And commenters gave voice to the often-heard “double-standard” argument:  That Ithaca schools cater to the intellectually elite more than to the rest of us.

“We are a public education system acting like a private school for Cornell-bound students,” Kay Minnick told the hearing. With taxes this high, she said, Ithaca will no longer be “multi-generational.”  Instead, Minnick predicted, “It will be six-figure folks paying for children of Cornell faculty and staff to receive a private school education.”

Kay Minnick: “We are a public education system acting like a private school for Cornell-bound students.”

“ICSD appears to be operating a private academy under the vestiges of a public school,” Jim Mann echoed.  “I cannot support this budget, and I cannot support any school board incumbent who votes for this budget,” he said.

And that’s a problem.  Eight of the nine current Board members voted in favor of the budget that’s being placed before the electorate.  The ninth Board member, Croyle, supported even higher spending.  Three of the incumbents will seek re-election next Tuesday.

Joe Lonsky, a taxpayer-friendly candidate who’d finished in last place during the 2023 Ithaca School Board election, addressed the Public Hearing.  So did Deb Justice, who brought her precocious, three-year-old son along with her.  Justice calculated it’s costing her less to send him to Montessori preschool than it costs Ithaca to educate a student.

No one liked the budget.  And when Board member Croyle defended the $125 Million capital bonding on grounds that New York State refunds 58 per cent of the money, a shout came from the gallery, “Who do you think the state is?”

There was one shoe that didn’t drop Tuesday night.  It was a big one.  And had it done so, its thud would have stolen the lead of this story. Remember what Jill Tripp had said as the hearing ended: “If you’ll stay tuned, you’ll see some changes.”  Tripp assigned to her words no sell-by date.  But one could infer she had implied a time-frame that’s sooner rather than later.

After the Public Hearing, but before the Board of Education held its regular business meeting, the Board entered into a closed, executive session.  Board President Sean Eversley Bradwell said its topics would include the “Superintendent’s evaluation.”  Eversley Bradwell predicted a 15-minute closed session.  It lasted three times that long.

But during the public meeting that followed, only routine business saw action.  No bombshells got dropped.   Nonetheless, Superintendent Brown  availed himself during his assigned speaking time to launch into a seven-minute spirited defense of his administrators, his staff, and his own leadership; as well as to address his evening’s many critics, most of whom had long-ago left the room.

Superintendent Brown: How can people question your humanity without looking in your eyes and having a conversation?

“I’m struggling with the way people can question your humanity and your professionalism without looking in your eyes and without ever having a conversation with you,” Superintendent Brown said to the Board.  “And in this role I have, I know that comes with the job; the personal attacks and the questions and the challenges that comes with it, and I’m accustomed to it, and I expect it.”

Dr.
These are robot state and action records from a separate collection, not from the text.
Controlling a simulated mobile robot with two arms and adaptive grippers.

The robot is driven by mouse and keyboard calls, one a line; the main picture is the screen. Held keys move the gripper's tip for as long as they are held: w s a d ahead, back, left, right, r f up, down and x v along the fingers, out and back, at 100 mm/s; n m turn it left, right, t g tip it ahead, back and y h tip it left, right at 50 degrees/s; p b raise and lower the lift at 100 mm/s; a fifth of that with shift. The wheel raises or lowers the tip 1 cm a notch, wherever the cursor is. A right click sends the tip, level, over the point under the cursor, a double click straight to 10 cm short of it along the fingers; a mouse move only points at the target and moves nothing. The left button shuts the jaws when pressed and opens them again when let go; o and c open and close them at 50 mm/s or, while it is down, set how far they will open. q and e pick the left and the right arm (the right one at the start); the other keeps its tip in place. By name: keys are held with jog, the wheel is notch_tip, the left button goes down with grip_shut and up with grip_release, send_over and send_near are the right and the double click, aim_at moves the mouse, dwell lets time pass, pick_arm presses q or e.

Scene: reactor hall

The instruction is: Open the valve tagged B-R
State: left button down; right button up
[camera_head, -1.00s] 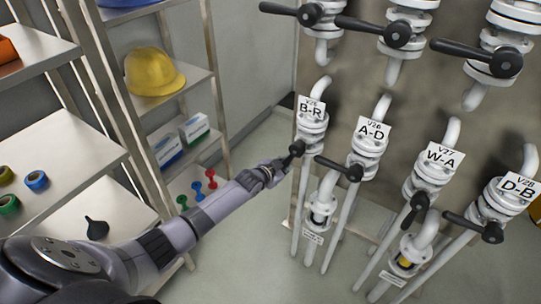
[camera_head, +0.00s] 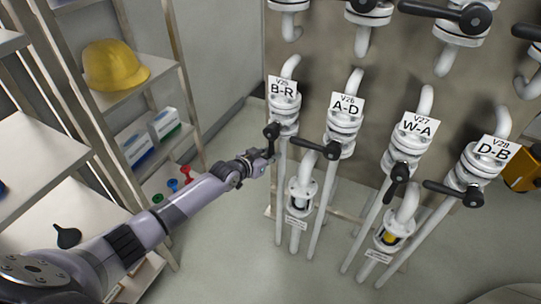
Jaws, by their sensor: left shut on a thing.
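The valve tagged B-R (camera_head: 283,88) is a white flanged pipe valve, leftmost in the lower row. Its black lever handle (camera_head: 271,132) points down from its pivot, roughly along the pipe. My left gripper (camera_head: 267,156) reaches in from the left and is shut on the lower end of this lever. The fingers partly hide the lever's tip. My right gripper is not in view.
Valve A-D (camera_head: 346,105), with a sideways lever, stands close to the right; W-A (camera_head: 417,127) and D-B (camera_head: 494,150) follow. More valves hang above. A shelf (camera_head: 130,88) with a yellow helmet (camera_head: 114,64) stands left, beside my arm.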

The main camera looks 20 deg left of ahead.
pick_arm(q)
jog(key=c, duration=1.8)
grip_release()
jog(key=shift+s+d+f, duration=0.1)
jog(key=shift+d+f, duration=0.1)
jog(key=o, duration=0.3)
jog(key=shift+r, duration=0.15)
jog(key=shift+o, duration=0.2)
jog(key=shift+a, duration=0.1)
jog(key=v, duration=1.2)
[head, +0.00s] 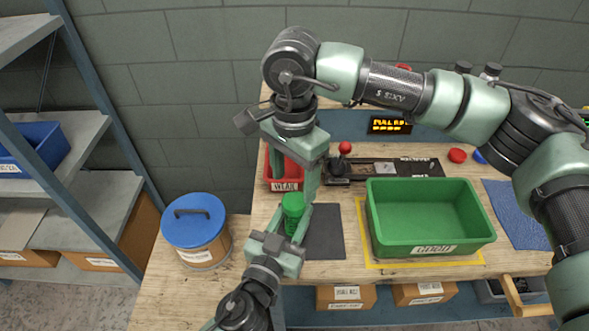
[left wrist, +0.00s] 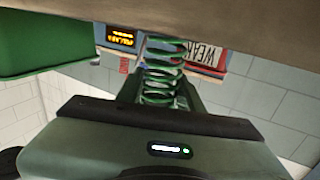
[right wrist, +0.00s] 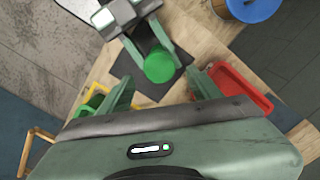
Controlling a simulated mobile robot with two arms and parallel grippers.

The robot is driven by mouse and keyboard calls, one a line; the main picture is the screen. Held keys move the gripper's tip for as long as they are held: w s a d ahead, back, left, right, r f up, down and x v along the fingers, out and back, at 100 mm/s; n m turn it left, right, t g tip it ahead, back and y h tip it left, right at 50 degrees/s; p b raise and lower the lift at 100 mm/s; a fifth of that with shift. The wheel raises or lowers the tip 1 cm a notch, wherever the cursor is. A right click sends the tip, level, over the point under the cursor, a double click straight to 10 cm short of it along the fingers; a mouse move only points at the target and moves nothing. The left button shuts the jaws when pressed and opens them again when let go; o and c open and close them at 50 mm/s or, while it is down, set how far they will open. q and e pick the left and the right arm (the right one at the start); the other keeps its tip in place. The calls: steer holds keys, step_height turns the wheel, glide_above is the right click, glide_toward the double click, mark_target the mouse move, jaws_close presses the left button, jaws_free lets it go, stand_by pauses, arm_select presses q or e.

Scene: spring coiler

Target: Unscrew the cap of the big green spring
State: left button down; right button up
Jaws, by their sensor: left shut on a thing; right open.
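The big green spring (head: 293,225) stands upright near the dark mat, with its green cap (head: 293,201) on top. In the left wrist view its coils (left wrist: 162,85) show between the fingers. My left gripper (head: 291,236) is shut on the spring below the cap. In the right wrist view the round cap (right wrist: 160,66) is seen from above, just ahead of and between the fingers. My right gripper (right wrist: 162,84) is open and empty, pointing down above the cap. In the head view the right gripper (head: 297,183) partly hides the red bin behind it.
A green bin (head: 432,246) stands right of the dark mat (head: 325,240) inside a yellow outline. A red bin (head: 284,182) labelled WEAK is behind the spring. A red-knobbed lever device (head: 344,160) sits at the back. A blue-lidded drum (head: 195,235) stands at the left.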

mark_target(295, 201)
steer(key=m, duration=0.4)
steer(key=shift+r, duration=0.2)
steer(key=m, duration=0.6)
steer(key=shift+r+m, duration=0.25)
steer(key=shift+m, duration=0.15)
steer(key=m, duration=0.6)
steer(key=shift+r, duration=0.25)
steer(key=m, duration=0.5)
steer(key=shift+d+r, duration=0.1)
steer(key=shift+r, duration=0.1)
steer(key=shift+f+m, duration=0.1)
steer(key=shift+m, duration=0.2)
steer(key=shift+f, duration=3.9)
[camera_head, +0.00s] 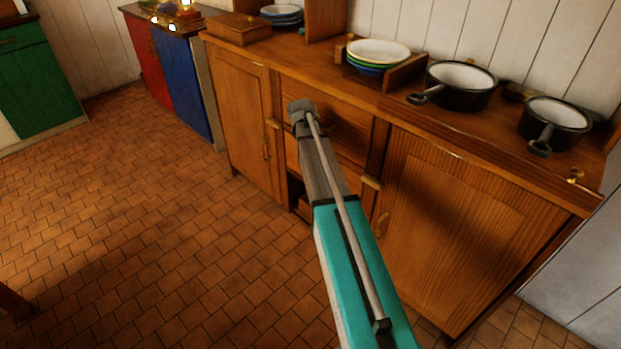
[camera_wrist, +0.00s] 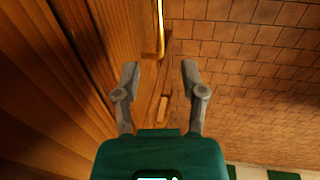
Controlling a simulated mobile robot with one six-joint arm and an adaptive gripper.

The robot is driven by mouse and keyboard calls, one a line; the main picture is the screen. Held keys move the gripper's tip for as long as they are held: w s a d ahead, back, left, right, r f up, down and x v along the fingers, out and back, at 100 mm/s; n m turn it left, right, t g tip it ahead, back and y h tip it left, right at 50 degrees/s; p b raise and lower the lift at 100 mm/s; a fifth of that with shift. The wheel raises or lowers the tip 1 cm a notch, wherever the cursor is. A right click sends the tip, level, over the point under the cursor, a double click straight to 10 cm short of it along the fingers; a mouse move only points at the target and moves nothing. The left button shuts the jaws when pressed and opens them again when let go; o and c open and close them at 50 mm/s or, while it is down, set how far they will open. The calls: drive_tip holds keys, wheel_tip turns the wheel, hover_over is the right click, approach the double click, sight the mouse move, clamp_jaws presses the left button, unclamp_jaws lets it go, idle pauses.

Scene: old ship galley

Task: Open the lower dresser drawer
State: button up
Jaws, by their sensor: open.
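The brown wooden dresser (camera_head: 450,225) stands along the wall in the head view, with drawers between two doors. The lower drawer (camera_head: 291,152) is mostly hidden behind my arm, and its front looks about flush with the dresser. The upper drawer (camera_head: 347,124) above it looks shut. My gripper (camera_wrist: 160,75) is open in the wrist view, with nothing seen held between its fingers. The dresser front runs along the left of that view, and a brass-coloured bar handle (camera_wrist: 160,32) shows ahead of the fingertips. I cannot tell which front it belongs to. The head view does not show the fingers.
Stacked plates (camera_head: 378,53) and two dark pans, one left (camera_head: 461,88) and one right (camera_head: 556,122), stand on the dresser top. A small wooden latch (camera_head: 372,182) sits right of the drawers. The tiled floor (camera_head: 140,230) in front is clear. A blue cabinet (camera_head: 185,85) stands beyond.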

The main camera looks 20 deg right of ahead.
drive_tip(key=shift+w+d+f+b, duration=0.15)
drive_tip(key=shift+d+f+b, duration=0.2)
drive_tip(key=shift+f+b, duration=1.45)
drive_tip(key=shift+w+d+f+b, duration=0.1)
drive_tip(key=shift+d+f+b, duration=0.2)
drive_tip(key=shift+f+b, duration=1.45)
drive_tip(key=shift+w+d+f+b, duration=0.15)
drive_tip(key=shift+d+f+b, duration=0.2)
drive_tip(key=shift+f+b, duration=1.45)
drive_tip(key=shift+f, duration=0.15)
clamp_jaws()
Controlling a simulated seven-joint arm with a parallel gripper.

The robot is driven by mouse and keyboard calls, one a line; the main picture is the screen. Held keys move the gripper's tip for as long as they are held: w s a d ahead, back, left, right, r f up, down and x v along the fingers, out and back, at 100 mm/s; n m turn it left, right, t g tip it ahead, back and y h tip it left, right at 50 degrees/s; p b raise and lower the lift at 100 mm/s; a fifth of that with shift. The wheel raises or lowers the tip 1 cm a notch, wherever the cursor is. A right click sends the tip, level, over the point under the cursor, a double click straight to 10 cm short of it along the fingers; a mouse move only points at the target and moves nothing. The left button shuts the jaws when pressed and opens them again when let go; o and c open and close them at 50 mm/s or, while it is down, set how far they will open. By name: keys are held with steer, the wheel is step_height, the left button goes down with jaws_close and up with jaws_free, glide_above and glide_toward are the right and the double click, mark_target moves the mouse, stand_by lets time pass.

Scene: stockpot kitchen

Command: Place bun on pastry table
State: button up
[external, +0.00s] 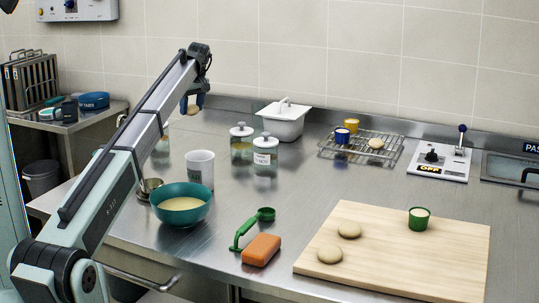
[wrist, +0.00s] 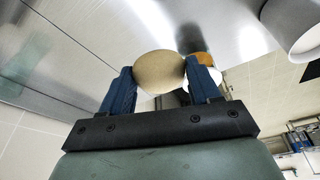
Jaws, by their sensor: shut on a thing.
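My gripper (external: 192,101) is raised above the back left of the steel counter, with its blue fingers pointing down. It is shut on a pale beige bun (external: 193,110). In the wrist view the bun (wrist: 158,72) sits between both blue fingers of my gripper (wrist: 160,78). Two similar pale buns lie on the wooden board (external: 440,265) at the front right, one at its left (external: 349,230) and one nearer its front edge (external: 330,255). Another pale bun (external: 376,143) is on the wire rack (external: 362,155). No surface is clearly marked as the pastry table.
A green cup (external: 419,218) stands on the board, whose right side is clear.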

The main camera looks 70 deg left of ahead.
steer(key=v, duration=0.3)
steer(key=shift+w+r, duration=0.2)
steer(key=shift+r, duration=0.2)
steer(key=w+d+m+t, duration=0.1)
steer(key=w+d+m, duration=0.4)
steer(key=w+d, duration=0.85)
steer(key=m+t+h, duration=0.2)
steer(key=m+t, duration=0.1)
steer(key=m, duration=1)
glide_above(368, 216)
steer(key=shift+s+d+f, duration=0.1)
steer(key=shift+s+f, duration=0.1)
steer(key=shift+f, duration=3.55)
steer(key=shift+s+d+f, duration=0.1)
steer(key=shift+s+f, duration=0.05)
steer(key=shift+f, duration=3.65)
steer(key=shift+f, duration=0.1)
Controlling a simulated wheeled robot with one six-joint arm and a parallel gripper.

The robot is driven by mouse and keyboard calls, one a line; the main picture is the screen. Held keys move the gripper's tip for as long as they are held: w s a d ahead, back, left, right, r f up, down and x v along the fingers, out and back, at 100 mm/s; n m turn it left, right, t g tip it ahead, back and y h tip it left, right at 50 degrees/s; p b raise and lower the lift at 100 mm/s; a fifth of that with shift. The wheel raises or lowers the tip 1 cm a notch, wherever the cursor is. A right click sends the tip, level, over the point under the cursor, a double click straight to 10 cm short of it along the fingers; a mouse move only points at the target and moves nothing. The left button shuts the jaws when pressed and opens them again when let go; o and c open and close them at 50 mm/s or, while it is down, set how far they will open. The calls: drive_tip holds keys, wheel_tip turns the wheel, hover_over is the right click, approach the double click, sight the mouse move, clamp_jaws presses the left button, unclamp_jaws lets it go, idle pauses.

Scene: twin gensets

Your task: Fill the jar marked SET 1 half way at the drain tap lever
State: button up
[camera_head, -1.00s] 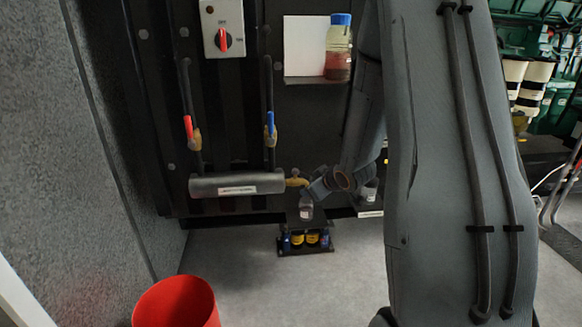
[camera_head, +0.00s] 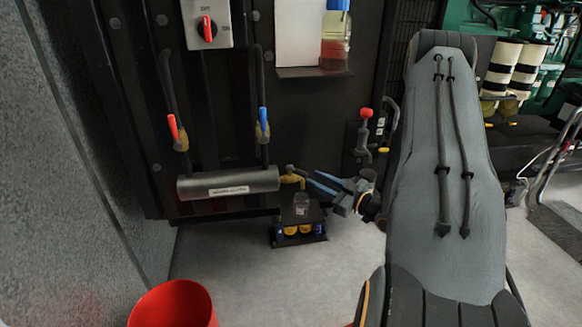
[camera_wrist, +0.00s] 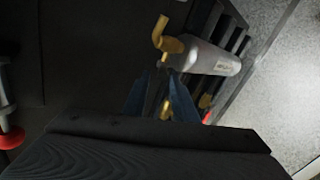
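A small clear jar (camera_head: 302,203) stands upright on a low black stand (camera_head: 312,216), below the brass tap (camera_head: 292,179) at the right end of a grey cylinder (camera_head: 228,184). Its marking is too small to read, and I cannot tell any fill. My gripper (camera_head: 311,179) is open and empty, just right of the tap and above the jar's right side. In the wrist view its two blue fingers (camera_wrist: 160,84) are apart, with the brass tap (camera_wrist: 168,42) beyond their tips. The jar is not clearly visible there.
Red (camera_head: 173,130) and blue (camera_head: 263,124) valve handles sit above the cylinder. A red-knobbed lever (camera_head: 366,114) stands on the wall to the right. A red bucket (camera_head: 172,304) is on the floor at front left. Several small items fill the stand's lower level. My arm blocks the right.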

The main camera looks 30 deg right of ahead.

Brown didn’t necessarily have to recuse himself from the Board’s head table during the Budget Hearing, but he chose to do so.  The Superintendent stood at the back of the visitors’ gallery.  If anyone  that night wanted to attack a highly-paid administrator, Dr. Brown and his own $269,000 annual salary would stand first on their list.  One speaker estimated the Superintendent earns $381,000, counting benefits.

If there is a soon-to-be-written next-chapter to the story of Dr. Brown’s leadership and tenure, it will have to wait until another meeting; a later date.

“The fact is that whatever you think about how many administrators we have, to characterize them as doing it for the money, and being lazy, and not wanting to work, I can tell you I’ve been working with this team for nine years; nothing could be farther from the truth,” Board Vice-President Moira Lang told her audience during Board member reaction to comments on the budget.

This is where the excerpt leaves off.